The less you defend, the more you get to play on offense……simple enough?
Both players know they’re likely to draw difficult defensive assignments throughout the course of the season, something they’re prepared for. McLellan touched on how important it’s been for the team to have Doughty logging many of those harder minutes, and in such a large quantity. He said that the appreciation level for what number eight brings is “quite high” in the coaches office and in the Kings locker room.
His new partner, Maatta, believes that his defensive play is one of his biggest strengths, not only in the defensive end, but also in slowing down opponents as they attempt to transition.
“[My] other [strength] is defending, especially in the offensive zone,” Maatta said. “Having good gaps, and shutting down plays nice and early. That way it makes it easier on everybody.”
While he has never ranked as a team leader in time-on-ice, Maatta will be expected to carry a larger role here with the Kings. Doughty has averaged no less than 25 minutes per game over the last eight seasons, and his even-strength defensive partner will play larger minutes as well.
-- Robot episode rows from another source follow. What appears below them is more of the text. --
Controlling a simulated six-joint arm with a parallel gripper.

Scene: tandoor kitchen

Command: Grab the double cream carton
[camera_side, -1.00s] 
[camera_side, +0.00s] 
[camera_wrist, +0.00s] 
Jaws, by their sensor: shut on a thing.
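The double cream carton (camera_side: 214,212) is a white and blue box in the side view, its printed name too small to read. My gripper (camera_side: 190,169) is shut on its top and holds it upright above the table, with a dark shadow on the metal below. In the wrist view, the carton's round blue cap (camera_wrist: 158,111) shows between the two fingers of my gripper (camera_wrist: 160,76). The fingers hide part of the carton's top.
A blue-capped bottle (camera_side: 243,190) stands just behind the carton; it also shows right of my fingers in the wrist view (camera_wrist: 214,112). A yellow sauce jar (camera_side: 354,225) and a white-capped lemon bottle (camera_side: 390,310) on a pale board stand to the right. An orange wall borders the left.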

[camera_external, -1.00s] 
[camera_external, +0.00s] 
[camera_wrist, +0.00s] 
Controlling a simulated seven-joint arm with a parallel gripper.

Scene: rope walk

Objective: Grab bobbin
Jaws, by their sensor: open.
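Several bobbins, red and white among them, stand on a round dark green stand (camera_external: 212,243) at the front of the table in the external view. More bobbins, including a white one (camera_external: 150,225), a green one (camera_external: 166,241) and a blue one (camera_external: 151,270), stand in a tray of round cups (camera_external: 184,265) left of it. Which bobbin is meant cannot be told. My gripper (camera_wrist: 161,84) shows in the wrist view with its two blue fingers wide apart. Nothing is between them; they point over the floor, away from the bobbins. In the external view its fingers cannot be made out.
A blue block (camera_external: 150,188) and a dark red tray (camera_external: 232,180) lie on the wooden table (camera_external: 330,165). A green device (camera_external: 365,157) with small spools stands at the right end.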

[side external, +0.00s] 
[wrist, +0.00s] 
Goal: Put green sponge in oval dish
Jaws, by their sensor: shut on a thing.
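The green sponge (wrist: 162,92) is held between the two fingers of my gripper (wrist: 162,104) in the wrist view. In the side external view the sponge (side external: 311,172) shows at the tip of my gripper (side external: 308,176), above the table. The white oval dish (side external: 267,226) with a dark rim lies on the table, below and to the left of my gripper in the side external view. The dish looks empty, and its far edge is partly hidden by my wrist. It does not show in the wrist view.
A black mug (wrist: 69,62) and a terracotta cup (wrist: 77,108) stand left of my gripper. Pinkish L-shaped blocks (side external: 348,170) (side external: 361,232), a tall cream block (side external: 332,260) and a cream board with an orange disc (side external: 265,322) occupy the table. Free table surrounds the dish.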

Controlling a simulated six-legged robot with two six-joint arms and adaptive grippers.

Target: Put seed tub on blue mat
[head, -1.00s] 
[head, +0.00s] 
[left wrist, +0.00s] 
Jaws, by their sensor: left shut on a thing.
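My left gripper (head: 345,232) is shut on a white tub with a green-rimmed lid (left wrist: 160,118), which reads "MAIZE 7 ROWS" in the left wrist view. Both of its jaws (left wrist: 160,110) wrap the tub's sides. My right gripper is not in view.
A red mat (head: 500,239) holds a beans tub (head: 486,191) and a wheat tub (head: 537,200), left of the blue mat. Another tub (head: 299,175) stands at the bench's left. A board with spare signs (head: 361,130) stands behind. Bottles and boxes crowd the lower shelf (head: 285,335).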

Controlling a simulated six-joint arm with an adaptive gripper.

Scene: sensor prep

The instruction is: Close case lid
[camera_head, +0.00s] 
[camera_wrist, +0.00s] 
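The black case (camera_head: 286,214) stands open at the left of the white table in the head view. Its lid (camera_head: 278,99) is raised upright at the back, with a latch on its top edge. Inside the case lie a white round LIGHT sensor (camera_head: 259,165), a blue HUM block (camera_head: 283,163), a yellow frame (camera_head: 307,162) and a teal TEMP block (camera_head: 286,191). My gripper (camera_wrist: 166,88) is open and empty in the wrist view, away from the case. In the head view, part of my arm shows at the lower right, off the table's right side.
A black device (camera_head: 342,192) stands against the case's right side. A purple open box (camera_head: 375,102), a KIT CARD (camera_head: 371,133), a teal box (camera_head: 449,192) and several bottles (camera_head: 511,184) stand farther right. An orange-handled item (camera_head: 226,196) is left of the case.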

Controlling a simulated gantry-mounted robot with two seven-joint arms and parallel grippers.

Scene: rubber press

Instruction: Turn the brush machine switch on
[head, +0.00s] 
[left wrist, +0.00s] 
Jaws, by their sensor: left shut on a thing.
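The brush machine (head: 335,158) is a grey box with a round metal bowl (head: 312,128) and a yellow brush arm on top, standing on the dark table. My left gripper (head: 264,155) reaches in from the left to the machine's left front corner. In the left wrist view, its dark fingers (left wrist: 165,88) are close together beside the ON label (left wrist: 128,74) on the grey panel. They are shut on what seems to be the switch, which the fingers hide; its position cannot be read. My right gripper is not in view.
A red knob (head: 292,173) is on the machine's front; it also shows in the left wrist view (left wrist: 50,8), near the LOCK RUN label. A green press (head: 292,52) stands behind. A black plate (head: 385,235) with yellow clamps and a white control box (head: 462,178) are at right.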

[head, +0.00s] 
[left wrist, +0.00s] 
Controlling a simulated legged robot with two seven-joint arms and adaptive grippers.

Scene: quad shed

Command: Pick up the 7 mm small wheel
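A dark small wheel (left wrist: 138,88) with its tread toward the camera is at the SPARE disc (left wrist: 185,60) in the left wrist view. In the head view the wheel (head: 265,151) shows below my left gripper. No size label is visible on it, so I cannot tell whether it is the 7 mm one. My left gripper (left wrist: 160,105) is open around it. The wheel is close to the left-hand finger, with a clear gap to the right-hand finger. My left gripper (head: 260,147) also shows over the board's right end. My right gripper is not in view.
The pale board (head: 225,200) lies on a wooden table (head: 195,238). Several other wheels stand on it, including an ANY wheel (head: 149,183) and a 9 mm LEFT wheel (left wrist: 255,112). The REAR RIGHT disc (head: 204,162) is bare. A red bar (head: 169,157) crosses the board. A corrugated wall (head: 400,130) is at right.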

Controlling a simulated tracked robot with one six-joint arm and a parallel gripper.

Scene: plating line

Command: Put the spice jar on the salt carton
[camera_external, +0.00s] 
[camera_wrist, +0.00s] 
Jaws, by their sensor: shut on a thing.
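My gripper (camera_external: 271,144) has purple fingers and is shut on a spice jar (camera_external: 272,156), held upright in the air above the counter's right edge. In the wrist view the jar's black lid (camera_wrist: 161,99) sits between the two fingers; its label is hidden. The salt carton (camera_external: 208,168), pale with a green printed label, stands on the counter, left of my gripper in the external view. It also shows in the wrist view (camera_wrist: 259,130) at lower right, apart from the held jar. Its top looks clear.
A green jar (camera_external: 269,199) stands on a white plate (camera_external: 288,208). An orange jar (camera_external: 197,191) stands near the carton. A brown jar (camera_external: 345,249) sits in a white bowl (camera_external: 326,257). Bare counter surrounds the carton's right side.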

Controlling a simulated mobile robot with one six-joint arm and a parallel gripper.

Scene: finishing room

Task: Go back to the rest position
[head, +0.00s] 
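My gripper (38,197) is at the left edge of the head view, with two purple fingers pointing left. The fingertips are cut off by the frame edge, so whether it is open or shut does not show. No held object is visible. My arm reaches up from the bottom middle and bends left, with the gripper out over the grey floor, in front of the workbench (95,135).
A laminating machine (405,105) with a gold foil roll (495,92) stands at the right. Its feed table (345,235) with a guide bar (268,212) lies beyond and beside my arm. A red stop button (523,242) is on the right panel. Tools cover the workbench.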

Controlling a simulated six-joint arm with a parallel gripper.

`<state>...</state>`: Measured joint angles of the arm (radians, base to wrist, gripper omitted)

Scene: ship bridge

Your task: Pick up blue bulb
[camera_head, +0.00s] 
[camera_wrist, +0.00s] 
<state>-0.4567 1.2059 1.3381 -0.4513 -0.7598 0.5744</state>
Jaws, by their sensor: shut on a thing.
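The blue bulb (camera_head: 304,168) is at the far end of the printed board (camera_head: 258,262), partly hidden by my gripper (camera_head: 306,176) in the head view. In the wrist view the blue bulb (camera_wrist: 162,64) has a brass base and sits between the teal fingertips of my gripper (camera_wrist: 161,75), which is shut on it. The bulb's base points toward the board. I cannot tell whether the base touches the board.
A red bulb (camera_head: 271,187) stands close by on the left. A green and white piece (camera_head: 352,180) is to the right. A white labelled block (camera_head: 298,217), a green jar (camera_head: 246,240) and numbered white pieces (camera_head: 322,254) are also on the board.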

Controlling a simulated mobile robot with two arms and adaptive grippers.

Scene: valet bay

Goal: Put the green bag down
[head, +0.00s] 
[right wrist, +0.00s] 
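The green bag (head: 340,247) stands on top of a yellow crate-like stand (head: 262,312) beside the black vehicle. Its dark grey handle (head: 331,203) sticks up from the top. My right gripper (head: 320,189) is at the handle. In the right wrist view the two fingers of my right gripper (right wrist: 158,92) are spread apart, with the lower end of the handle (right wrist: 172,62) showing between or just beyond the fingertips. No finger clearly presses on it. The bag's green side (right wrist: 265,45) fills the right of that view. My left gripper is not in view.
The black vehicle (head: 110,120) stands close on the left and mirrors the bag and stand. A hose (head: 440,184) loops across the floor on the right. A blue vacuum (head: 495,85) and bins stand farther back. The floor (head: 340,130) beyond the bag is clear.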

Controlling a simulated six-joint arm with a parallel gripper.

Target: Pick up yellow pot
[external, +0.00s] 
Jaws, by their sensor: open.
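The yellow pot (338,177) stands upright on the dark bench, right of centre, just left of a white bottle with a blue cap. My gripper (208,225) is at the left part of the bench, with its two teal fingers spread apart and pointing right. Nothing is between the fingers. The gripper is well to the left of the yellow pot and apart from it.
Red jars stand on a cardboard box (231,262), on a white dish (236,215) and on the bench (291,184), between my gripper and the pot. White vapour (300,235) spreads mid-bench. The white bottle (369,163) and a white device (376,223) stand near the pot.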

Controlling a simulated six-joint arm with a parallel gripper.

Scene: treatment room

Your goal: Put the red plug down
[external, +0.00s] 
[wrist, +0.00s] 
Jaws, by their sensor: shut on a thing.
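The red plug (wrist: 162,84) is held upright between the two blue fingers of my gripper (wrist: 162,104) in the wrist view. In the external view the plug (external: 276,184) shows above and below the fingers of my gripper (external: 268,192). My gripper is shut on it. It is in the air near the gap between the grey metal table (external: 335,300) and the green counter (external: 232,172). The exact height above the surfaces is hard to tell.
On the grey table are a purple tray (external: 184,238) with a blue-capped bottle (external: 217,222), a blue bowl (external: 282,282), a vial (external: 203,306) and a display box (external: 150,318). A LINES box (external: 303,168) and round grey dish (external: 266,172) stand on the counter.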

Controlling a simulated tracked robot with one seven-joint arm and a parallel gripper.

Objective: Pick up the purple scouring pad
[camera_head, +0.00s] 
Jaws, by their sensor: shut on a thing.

Time to continue to grow and develop as a pair will be minimal. Without exhibition games, and a shortened training camp duration, Doughty and Maatta will need to gel in practice settings only. Despite the new set of circumstances, Maatta feels that he and the Kings will be ready.
“I think it’s a great opportunity for me, and for the team,” he said. “Looking at the guys we have, we have a lot of established older guys who know how to win, and the younger guys are looking really hungry. I think they’re pushing everyone to get better, everyone’s fighting for spots right now, and I think when the season starts, we’re going to be ready.”